TASK OBJECTIVE: Reproduce exactly the lines below, from the first through the one containing "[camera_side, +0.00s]", and nothing more.

SUPPLIED DATA:
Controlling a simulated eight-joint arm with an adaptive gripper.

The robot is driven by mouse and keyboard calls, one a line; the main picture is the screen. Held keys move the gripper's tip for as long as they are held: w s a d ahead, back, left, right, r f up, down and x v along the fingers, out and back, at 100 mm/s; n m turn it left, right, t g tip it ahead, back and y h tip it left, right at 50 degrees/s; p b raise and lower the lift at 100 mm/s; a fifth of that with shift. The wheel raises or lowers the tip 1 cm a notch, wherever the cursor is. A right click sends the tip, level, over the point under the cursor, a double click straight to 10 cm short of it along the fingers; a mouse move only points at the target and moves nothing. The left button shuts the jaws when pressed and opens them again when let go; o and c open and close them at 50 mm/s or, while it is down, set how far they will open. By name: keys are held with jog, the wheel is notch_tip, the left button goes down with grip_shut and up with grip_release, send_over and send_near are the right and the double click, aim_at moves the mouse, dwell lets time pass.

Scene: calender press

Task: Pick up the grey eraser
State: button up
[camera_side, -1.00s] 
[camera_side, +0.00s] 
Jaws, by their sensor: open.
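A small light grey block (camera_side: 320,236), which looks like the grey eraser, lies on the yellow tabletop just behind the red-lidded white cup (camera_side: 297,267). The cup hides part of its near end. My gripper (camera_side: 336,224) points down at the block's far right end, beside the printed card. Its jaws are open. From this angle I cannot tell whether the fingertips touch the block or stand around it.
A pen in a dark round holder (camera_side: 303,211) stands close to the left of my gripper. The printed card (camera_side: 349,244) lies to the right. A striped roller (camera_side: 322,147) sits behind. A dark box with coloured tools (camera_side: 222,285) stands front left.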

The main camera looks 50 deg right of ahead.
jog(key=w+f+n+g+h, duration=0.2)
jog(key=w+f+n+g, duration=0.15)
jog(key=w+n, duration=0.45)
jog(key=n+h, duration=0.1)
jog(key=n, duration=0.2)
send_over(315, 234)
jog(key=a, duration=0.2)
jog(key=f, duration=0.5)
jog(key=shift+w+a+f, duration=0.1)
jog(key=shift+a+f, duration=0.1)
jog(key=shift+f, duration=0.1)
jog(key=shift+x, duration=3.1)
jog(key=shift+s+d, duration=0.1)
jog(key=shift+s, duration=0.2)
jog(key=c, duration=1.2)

FULL OUTPUT:
Controlling a simulated eight-joint arm with an adaptive gripper.

The robot is driven by mouse and keyboard calls, one a line; the main picture is the screen. Held keys move the gripper's tip for as long as they are held: w s a d ahead, back, left, right, r f up, down and x v along the fingers, out and back, at 100 mm/s; n m turn it left, right, t g tip it ahead, back and y h tip it left, right at 50 degrees/s; p b raise and lower the lift at 100 mm/s; a fifth of that with shift. The wheel raises or lowers the tip 1 cm a notch, wherever the cursor is. A right click sends the tip, level, over the point under the cursor, a double click straight to 10 cm short of it along the fingers; a mouse move only points at the target and moves nothing. The left button shuts the jaws when pressed and opens them again when let go; o and c open and close them at 50 mm/s or, while it is down, set how far they will open. By name: keys are held with jog, the wheel is notch_tip, the left button goes down with grip_shut and up with grip_release, send_over and send_near are the right and the double click, aim_at moves the mouse, dwell lets time pass.

Scene: calender press

Task: Pick up the grey eraser
State: button up
[camera_side, -1.00s] 
[camera_side, +0.00s] 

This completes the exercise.